He was born about 1929 on  Melville Island in the Northern Territory son of Tiwi parents. He later said of his childhood: 'I hunted, fought, sang like all my people. No clothes. No worries. The country I ran in was my own—every rock, tree meant something to me'. In the late 1930s he went to Darwin by canoe with his parents and took the name Bobby Wilson (using the surname of his father's employer). Although he had only a basic education in Kahlin Compound and Half Caste Home in Darwin, and learned to speak in the beautifully modulated tones for which he was often mocked as 'Gentleman Bobbie'.

He was the leading Australian rules footballer as a youth, and he alternated several times between Aboriginal and white society. He used the name Bobby Wilson in Darwin when he travelled there by canoe in the late 1930s, using the surname of his father's employer. In 1941, he became an orderly with the Royal Australian Air Force, then worked briefly in an army store and mechanical workshop, and also as a waiter before becoming an actor.

In 1952 Charles Chauvel and his wife Elsa chose Tudawali for the leading male role in the 1955 Australian film Jedda, a full-length colour motion picture filmed in the Territory and in Sydney. In doing so, Tudawali became the first male Indigenous Australian film star. In 1958 he played the role of Emu Foot in Dust in the Sun, a mystery film adapted from the novel Justin Bayard by Jon Cleary and produced by the team of Lee Robinson and Chips Rafferty.

Under the name Bobby Wilson, he took part in various episodes of the 1960 TV series Whiplash, and featured in the ABC television play, Burst of Summer, in 1961. It has been argued Tudawali's role in the latter was closest to his real personality.

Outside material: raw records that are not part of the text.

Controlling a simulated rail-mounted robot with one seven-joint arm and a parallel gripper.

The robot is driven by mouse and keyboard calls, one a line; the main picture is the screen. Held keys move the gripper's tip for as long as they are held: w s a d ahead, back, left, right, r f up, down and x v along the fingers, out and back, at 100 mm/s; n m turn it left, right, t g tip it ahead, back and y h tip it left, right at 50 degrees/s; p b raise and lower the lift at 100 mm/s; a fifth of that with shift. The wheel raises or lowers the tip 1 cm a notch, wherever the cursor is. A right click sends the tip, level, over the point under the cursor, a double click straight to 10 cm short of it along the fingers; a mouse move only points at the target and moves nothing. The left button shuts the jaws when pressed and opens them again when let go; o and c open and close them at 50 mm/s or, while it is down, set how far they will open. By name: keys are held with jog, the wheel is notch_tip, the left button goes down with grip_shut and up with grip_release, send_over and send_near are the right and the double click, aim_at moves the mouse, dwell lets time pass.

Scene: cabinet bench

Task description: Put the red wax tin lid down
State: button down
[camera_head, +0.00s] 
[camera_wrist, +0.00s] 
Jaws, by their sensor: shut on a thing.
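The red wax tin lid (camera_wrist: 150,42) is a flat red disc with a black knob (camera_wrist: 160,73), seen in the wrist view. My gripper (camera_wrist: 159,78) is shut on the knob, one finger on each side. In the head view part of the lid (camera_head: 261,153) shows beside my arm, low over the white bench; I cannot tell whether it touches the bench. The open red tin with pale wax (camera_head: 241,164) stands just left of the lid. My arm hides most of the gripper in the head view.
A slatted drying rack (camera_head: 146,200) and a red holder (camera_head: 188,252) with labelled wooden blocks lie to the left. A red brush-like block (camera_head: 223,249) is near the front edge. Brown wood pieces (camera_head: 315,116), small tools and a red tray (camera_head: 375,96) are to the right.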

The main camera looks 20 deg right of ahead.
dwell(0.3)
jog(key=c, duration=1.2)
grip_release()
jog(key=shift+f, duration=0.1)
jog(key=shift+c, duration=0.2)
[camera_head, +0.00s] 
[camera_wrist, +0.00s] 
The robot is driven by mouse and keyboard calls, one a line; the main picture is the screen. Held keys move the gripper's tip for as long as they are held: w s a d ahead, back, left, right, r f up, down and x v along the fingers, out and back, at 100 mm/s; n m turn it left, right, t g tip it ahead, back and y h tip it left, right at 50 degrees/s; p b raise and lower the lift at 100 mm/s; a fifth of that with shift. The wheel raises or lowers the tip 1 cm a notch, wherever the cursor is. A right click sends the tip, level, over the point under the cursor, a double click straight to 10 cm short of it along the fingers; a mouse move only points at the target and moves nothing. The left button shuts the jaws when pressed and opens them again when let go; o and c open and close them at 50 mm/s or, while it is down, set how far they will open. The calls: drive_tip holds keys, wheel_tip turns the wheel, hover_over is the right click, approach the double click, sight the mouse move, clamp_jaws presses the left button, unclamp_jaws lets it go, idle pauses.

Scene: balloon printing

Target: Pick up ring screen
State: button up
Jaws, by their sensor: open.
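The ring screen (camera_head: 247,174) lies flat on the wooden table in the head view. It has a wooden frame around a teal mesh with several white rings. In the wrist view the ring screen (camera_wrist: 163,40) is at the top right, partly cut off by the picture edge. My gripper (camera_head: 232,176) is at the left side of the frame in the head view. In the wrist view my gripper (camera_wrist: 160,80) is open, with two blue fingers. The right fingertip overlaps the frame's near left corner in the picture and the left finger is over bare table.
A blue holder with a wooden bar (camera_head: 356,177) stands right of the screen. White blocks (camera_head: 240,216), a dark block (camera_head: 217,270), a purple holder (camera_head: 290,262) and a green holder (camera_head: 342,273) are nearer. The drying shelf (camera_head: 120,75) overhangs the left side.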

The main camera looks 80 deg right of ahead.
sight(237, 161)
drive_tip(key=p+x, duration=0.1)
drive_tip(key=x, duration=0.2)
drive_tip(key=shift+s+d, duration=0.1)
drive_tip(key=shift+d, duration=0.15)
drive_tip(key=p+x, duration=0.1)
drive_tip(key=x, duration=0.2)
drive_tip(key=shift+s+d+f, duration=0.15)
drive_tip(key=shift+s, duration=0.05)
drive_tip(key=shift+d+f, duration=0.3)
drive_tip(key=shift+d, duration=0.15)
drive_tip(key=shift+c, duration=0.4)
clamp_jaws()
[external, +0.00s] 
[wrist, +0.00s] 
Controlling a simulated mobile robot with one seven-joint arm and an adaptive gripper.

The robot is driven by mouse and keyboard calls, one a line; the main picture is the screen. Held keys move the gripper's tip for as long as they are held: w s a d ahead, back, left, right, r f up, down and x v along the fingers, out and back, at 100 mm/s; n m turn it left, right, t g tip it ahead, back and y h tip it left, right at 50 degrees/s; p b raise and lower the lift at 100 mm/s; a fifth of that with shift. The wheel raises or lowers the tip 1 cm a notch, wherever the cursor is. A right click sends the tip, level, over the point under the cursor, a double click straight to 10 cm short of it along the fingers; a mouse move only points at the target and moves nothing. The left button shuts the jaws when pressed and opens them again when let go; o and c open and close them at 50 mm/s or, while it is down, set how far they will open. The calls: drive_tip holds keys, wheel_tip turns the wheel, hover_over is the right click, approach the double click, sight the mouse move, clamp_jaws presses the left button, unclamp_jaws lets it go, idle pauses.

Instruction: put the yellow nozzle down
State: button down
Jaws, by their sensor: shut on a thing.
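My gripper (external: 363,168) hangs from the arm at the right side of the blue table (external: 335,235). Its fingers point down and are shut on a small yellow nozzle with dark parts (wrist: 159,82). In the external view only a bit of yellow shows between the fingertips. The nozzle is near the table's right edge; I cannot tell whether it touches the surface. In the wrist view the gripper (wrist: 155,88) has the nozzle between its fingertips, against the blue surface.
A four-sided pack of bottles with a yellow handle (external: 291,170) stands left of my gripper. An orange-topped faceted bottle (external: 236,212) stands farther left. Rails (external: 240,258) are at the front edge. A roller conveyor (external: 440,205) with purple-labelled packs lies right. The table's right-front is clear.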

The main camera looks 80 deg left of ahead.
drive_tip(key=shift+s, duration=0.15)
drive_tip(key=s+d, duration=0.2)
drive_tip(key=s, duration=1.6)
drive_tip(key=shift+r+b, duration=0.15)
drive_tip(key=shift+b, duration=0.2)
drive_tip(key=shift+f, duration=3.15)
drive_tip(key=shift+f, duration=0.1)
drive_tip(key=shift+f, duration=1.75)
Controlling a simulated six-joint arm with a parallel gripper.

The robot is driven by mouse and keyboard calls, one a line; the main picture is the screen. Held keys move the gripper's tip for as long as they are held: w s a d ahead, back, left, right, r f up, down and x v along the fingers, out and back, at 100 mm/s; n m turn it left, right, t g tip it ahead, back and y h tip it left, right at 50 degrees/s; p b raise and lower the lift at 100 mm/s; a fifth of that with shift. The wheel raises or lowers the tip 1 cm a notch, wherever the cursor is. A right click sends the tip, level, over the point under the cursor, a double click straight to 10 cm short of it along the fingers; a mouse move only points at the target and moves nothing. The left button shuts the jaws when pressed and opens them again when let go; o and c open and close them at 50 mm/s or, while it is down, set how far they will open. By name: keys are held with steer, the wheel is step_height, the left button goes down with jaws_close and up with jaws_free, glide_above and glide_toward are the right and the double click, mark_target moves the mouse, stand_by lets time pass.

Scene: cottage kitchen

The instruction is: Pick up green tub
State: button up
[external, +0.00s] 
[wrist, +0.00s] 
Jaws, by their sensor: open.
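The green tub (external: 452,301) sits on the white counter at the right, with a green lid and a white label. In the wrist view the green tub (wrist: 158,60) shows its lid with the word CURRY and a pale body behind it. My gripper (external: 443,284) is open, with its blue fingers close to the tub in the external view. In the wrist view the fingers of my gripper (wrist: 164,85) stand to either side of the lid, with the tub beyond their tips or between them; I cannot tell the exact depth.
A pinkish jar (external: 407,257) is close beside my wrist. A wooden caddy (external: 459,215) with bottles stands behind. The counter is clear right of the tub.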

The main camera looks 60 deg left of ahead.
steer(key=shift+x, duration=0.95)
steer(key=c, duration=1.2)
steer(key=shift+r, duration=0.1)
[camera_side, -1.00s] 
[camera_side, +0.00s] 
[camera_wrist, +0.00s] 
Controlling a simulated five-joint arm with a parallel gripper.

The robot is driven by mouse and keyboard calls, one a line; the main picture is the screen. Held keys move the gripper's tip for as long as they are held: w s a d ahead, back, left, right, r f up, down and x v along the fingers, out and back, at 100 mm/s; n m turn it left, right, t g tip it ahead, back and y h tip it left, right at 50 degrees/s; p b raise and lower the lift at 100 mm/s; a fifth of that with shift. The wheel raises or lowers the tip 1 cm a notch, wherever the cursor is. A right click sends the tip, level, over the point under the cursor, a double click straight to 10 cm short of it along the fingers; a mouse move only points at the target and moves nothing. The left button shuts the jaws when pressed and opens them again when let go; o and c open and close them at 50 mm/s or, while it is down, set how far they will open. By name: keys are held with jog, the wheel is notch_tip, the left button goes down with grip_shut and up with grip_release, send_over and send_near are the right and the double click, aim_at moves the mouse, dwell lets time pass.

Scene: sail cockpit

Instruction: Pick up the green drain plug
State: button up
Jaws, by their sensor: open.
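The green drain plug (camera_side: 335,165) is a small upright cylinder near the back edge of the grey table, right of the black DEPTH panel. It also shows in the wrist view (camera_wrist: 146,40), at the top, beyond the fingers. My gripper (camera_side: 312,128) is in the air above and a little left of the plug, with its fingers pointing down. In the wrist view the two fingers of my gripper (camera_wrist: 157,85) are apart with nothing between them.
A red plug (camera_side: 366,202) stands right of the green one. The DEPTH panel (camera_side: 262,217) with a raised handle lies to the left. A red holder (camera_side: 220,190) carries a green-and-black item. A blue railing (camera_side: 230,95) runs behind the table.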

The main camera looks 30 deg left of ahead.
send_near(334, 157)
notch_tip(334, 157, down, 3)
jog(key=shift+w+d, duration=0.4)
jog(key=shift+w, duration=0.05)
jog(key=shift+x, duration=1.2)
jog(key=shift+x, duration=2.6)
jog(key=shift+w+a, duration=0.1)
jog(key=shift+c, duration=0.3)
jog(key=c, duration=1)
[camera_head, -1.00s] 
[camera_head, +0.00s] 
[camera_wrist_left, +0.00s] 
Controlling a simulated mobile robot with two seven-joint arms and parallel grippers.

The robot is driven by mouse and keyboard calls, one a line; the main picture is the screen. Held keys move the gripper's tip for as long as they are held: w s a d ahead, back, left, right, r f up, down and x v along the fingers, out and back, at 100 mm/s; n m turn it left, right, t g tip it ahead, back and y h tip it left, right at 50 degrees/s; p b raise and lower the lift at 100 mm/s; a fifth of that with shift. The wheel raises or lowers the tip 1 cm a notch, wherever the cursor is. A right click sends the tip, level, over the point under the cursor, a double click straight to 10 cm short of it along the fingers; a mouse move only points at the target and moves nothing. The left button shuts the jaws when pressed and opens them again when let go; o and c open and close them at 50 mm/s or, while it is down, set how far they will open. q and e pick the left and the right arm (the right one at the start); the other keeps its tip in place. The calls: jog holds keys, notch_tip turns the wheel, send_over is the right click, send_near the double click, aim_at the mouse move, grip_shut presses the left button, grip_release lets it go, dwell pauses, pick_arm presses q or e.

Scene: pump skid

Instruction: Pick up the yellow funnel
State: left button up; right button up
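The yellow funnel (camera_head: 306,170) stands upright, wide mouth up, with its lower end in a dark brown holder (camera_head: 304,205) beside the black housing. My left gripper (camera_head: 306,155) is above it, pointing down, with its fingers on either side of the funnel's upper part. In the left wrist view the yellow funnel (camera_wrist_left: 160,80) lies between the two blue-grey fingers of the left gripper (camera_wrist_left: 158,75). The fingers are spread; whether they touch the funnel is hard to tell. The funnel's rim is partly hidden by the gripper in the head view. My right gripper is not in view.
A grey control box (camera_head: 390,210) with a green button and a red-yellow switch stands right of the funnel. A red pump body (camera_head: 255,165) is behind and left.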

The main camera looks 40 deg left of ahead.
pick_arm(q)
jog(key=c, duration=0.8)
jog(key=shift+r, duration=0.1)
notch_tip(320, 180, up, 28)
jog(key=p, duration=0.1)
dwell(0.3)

Tudawali served as Vice-President of the Northern Territory Council for Aboriginal Rights in 1966 and, working with activist Dexter Danielstrade unionist and activist Brian Manning and author Frank Hardy, fought to highlight the poor wages and conditions of Aboriginal stockmen in the Northern Territory, which culminated in the Wave Hill walk-off in 1966. Tudawali had organised to give a series of talks to unionists throughout Australia in support of the stockmen when the Northern Territory administration banned any travel by Tudawali due to the tuberculosis he was suffering at the time.

Tudawali was married to Peggy Wogait in 1948 and they lived at the Bagot Aboriginal Reserve (where all of the residents of Kahlin had been moved in 1938; later he married a woman named Nancy.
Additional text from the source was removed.